In January 2007, eLandia International’s $20 million acquisition of Latin Node Inc. looked like a great deal. The merger would help the publicly-traded, network solutions provider based in Miami, Florida quickly expand into Latin American markets where it had aspirations of becoming a major Telecom player.
But had eLandia listened more carefully, its executives might have heard a faint ticking sound. It was only after the deal closed that eLandia realized that they taken possession of a time bomb about to explode inside its U.S. corporate headquarters.
As it turned out, Latin Node’s executives, also based out of Miami, had made some $2.2 million in payoffs to government officials in Honduras and Yemen to secure deals and guarantee favorable interconnection rates. They also went to considerable lengths to cover up their deeds in the company’s financial statements. Although eLandia later self-reported Latin Node’s violations of the Foreign Corrupt Practices Act (FCPA) to the Securities and Exchange Commission and the FBI in November 2007, the damage was done.
Within a year of making the acquisition, eLandia wrote off impairment losses from the deal to the tune of $25 million and later paid a $2 million fine as part of a plea deal with the government. Two of Latin Node’s top executives, Jorge Carnados and Manuel Caceres pleaded guilty to felony charges and are facing multi-year prison terms when they are sentenced on August 22.
“Foreign bribery, like domestic corruption, breeds instability and undermines democratic processes,” said Assistant U.S. Attorney Lanny Breuer said in announcing the indictments last December. “As this indictment and the previous guilty plea by Latin Node show, the Department is committed to holding accountable individuals and companies alike for alleged foreign bribery schemes.” Breuer wasn’t bluffing. The U.S. Department of Justice imposed $1 billion in FCPA penalties in 2010 alone, the most in the law’s 33-history.
The Department of Justice “is committed to holding accountable individuals and companies alike for alleged foreign bribery schemes.”

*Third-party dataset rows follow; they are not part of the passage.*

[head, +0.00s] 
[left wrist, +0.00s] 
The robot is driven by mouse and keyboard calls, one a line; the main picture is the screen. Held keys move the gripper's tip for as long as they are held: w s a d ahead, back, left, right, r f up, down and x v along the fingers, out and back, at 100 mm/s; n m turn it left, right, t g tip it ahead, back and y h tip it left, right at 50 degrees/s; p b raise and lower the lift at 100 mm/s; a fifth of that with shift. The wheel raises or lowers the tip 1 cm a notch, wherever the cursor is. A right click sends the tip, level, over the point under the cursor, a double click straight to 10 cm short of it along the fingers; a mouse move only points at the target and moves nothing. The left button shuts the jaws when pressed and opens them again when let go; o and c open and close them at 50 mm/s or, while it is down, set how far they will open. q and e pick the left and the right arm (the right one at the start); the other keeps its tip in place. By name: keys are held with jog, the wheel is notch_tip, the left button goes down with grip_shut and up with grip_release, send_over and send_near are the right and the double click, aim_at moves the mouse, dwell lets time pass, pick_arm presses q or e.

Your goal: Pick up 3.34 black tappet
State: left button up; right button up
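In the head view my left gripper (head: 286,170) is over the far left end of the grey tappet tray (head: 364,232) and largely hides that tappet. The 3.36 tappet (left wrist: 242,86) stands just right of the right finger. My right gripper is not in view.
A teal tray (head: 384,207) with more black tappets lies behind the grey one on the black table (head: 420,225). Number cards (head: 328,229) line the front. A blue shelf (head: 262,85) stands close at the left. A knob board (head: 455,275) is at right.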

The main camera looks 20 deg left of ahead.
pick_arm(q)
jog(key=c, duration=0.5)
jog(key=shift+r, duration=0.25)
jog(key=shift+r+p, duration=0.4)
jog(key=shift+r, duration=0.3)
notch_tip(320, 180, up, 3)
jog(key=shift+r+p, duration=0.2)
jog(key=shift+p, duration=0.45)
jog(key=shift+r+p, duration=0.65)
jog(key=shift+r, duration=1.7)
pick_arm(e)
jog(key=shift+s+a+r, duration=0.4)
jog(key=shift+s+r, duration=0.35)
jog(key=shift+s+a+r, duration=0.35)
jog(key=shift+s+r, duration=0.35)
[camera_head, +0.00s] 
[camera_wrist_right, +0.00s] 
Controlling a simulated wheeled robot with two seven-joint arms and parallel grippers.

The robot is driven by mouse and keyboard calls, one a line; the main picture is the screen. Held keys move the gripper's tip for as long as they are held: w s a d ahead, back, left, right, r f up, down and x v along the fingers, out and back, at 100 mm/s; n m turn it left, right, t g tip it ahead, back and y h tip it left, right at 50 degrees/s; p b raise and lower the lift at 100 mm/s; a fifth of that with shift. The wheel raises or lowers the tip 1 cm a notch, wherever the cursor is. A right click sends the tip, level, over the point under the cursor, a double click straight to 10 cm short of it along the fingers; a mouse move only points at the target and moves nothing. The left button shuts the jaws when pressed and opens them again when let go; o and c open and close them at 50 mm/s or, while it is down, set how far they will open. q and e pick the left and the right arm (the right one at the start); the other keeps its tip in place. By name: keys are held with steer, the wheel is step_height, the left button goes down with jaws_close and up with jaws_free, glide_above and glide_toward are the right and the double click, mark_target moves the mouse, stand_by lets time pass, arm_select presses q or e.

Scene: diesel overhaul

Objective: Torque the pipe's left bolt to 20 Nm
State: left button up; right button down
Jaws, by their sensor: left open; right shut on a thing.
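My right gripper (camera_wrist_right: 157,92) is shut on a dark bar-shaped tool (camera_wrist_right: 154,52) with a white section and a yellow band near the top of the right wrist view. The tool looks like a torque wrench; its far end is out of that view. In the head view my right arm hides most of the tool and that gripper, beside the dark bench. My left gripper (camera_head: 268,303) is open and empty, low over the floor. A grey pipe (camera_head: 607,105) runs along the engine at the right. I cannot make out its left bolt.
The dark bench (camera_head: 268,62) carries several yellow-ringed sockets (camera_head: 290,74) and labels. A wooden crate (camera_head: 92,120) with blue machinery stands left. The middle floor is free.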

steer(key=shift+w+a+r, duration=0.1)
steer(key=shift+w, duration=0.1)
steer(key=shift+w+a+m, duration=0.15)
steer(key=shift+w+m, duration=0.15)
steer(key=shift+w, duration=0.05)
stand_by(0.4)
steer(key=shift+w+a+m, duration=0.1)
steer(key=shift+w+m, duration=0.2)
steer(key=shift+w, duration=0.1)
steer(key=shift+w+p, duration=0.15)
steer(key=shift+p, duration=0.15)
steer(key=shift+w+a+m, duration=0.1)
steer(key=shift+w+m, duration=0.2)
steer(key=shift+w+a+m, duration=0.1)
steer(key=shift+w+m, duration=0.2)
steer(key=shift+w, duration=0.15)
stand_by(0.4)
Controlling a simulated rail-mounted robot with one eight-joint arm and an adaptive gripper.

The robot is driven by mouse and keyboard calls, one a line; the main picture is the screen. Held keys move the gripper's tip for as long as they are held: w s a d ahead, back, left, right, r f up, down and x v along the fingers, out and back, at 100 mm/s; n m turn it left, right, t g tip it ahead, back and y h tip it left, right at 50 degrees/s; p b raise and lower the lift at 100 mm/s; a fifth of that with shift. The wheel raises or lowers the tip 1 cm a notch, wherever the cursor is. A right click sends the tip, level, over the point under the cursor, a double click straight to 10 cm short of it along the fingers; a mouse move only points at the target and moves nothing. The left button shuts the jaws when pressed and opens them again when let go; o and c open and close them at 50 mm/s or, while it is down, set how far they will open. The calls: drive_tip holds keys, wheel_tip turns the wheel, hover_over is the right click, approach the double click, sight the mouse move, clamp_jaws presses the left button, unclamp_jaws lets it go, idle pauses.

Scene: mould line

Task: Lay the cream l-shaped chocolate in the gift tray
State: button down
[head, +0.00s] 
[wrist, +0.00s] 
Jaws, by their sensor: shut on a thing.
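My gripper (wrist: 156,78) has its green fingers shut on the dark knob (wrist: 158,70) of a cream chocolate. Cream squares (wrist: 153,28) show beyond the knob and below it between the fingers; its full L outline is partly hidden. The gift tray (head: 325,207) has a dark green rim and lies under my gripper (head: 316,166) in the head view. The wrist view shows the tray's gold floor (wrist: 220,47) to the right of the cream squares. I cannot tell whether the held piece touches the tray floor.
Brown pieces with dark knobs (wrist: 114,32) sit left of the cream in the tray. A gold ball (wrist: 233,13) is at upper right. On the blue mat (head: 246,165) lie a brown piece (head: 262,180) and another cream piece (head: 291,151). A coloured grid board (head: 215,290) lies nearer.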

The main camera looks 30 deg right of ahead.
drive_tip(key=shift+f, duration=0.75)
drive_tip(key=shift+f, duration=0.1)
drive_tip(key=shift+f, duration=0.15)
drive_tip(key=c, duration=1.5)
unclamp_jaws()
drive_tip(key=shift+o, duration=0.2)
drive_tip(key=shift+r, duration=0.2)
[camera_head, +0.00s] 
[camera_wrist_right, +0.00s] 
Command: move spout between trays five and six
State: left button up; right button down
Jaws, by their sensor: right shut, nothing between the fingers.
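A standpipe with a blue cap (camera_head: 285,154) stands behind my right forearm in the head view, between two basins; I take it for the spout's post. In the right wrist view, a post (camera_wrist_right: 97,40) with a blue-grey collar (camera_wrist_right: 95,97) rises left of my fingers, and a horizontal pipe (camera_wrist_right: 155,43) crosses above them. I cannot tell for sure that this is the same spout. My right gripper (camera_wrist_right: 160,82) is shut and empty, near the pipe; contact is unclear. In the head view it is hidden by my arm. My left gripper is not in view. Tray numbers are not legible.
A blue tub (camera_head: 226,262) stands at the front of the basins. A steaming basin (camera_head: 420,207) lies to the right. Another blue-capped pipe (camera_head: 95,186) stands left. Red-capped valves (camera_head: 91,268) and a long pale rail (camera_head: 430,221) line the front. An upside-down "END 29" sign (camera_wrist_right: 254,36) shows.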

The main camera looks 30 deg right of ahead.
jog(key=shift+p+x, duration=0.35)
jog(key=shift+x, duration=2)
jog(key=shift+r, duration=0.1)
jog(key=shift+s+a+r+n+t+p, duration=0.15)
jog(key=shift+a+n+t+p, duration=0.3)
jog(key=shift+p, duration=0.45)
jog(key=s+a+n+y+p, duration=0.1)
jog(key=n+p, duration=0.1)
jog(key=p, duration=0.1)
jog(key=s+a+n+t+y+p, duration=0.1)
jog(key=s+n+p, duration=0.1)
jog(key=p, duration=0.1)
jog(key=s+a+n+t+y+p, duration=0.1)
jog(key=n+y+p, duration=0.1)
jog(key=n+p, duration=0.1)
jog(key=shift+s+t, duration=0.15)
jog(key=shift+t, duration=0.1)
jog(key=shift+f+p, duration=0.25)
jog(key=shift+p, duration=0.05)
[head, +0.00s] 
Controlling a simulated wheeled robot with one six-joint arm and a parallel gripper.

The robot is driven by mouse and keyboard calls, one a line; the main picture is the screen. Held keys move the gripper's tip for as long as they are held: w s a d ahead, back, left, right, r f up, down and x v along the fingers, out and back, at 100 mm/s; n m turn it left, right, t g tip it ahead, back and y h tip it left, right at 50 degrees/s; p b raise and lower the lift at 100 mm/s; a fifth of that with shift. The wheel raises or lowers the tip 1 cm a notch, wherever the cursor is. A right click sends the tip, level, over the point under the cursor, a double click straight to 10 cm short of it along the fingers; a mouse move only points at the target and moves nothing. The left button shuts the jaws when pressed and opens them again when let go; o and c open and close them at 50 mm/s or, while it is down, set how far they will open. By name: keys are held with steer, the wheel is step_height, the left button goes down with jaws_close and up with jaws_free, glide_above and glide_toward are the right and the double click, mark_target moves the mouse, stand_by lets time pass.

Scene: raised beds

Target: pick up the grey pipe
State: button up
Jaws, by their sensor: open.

–Assistant U.S. Attorney Lanny Breuer.
The saga of eLandia’s acquisition of Latin Node acquisition is a cautionary tale for businesses and private equity firms alike that highlights the critical nature of conducting vigorous and thorough due diligence investigations prior to closing deals overseas. With local corruption, intellectual property theft and unreliable financial statements endemic to many regions around the world, it critical to not only closely inspect the financials of a target acquisition company, but also to understand and assess country-specific risks and dangers before closing any deal.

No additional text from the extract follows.